**Exercise instructions**
Repeat the material in full. Keep every line exactly as it is.

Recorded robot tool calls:
Start
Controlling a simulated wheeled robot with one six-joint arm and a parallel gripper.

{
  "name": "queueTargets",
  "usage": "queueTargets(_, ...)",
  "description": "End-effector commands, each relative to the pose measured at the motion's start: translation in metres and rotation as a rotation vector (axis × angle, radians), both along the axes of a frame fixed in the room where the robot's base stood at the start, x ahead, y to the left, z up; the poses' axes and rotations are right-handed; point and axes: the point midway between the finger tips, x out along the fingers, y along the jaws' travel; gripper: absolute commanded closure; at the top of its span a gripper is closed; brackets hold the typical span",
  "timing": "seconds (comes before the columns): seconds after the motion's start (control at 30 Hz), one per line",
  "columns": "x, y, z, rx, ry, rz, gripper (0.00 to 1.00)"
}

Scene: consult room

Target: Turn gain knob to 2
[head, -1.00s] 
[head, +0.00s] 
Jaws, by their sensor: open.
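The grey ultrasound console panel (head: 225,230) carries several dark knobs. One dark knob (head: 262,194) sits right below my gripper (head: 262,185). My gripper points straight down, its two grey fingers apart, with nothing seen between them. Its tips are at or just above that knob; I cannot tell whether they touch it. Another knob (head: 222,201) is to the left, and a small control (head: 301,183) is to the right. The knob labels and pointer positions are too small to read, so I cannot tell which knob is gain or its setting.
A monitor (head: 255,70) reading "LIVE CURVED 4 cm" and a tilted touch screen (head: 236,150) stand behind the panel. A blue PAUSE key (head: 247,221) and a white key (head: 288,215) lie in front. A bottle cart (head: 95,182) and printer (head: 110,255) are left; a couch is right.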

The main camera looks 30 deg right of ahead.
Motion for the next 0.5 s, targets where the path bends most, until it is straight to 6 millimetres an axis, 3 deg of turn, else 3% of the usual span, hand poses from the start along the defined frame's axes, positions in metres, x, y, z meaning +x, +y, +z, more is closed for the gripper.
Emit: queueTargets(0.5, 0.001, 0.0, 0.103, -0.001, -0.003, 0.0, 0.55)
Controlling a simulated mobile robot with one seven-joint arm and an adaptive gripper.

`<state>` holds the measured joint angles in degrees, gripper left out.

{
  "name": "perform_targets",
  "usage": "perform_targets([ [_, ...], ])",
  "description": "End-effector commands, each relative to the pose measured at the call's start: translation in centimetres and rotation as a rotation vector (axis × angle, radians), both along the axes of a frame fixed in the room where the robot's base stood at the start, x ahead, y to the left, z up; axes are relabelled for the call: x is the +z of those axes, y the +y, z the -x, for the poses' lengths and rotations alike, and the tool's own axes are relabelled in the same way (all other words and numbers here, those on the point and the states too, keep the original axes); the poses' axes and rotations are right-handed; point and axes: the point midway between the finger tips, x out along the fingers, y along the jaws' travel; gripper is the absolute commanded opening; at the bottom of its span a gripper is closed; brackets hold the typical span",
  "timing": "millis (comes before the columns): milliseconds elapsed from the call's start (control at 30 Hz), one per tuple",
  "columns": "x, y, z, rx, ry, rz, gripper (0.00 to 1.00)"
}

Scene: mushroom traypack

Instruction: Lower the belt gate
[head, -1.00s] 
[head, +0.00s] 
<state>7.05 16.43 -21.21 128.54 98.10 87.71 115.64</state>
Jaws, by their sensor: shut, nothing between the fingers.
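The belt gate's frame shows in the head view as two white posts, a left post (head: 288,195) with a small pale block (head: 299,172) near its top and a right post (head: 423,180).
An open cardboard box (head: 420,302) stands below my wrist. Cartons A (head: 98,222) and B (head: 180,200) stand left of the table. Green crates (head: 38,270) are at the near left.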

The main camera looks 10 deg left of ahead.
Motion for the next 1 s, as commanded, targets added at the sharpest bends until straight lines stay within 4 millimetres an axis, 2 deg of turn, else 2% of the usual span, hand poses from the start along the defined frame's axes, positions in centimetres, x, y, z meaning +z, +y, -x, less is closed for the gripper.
End
**Reply**
Controlling a simulated wheeled robot with one six-joint arm and a parallel gripper.

{
  "name": "queueTargets",
  "usage": "queueTargets(_, ...)",
  "description": "End-effector commands, each relative to the pose measured at the motion's start: translation in metres and rotation as a rotation vector (axis × angle, radians), both along the axes of a frame fixed in the room where the robot's base stood at the start, x ahead, y to the left, z up; the poses' axes and rotations are right-handed; point and axes: the point midway between the finger tips, x out along the fingers, y along the jaws' travel; gripper: absolute commanded closure; at the top of its span a gripper is closed; brackets hold the typical span",
  "timing": "seconds (comes before the columns): seconds after the motion's start (control at 30 Hz), one per line",
  "columns": "x, y, z, rx, ry, rz, gripper (0.00 to 1.00)"
}

Scene: consult room

Target: Turn gain knob to 2
[head, -1.00s] 
[head, +0.00s] 
Jaws, by their sensor: open.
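The grey ultrasound console panel (head: 225,230) carries several dark knobs. One dark knob (head: 262,194) sits right below my gripper (head: 262,185). My gripper points straight down, its two grey fingers apart, with nothing seen between them. Its tips are at or just above that knob; I cannot tell whether they touch it. Another knob (head: 222,201) is to the left, and a small control (head: 301,183) is to the right. The knob labels and pointer positions are too small to read, so I cannot tell which knob is gain or its setting.
A monitor (head: 255,70) reading "LIVE CURVED 4 cm" and a tilted touch screen (head: 236,150) stand behind the panel. A blue PAUSE key (head: 247,221) and a white key (head: 288,215) lie in front. A bottle cart (head: 95,182) and printer (head: 110,255) are left; a couch is right.

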The main camera looks 30 deg right of ahead.
Motion for the next 0.5 s, targets where the path bends most, until it is straight to 6 millimetres an axis, 3 deg of turn, else 3% of the usual span, hand poses from the start along the defined frame's axes, positions in metres, x, y, z meaning +x, +y, +z, more is closed for the gripper.
Emit: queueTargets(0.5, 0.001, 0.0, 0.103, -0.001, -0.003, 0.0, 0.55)
Controlling a simulated mobile robot with one seven-joint arm and an adaptive gripper.

`<state>` holds the measured joint angles in degrees, gripper left out.

{
  "name": "perform_targets",
  "usage": "perform_targets([ [_, ...], ])",
  "description": "End-effector commands, each relative to the pose measured at the call's start: translation in centimetres and rotation as a rotation vector (axis × angle, radians), both along the axes of a frame fixed in the room where the robot's base stood at the start, x ahead, y to the left, z up; axes are relabelled for the call: x is the +z of those axes, y the +y, z the -x, for the poses' lengths and rotations alike, and the tool's own axes are relabelled in the same way (all other words and numbers here, those on the point and the states too, keep the original axes); the poses' axes and rotations are right-handed; point and axes: the point midway between the finger tips, x out along the fingers, y along the jaws' travel; gripper is the absolute commanded opening; at the bottom of its span a gripper is closed; brackets hold the typical span",
  "timing": "millis (comes before the columns): milliseconds elapsed from the call's start (control at 30 Hz), one per tuple",
  "columns": "x, y, z, rx, ry, rz, gripper (0.00 to 1.00)"
}

Scene: mushroom traypack

Instruction: Lower the belt gate
[head, -1.00s] 
[head, +0.00s] 
<state>7.05 16.43 -21.21 128.54 98.10 87.71 115.64</state>
Jaws, by their sensor: shut, nothing between the fingers.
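The belt gate's frame shows in the head view as two white posts, a left post (head: 288,195) with a small pale block (head: 299,172) near its top and a right post (head: 423,180).
An open cardboard box (head: 420,302) stands below my wrist. Cartons A (head: 98,222) and B (head: 180,200) stand left of the table. Green crates (head: 38,270) are at the near left.

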The main camera looks 10 deg left of ahead.
Motion for the next 1 s, as commanded, targets added at the sharpest bends until straight lines stay within 4 millimetres an axis, 2 deg of turn, else 2% of the usual span, hand poses from the start along the defined frame's axes, positions in centimetres, x, y, z meaning +z, +y, -x, less is closed for the gripper.

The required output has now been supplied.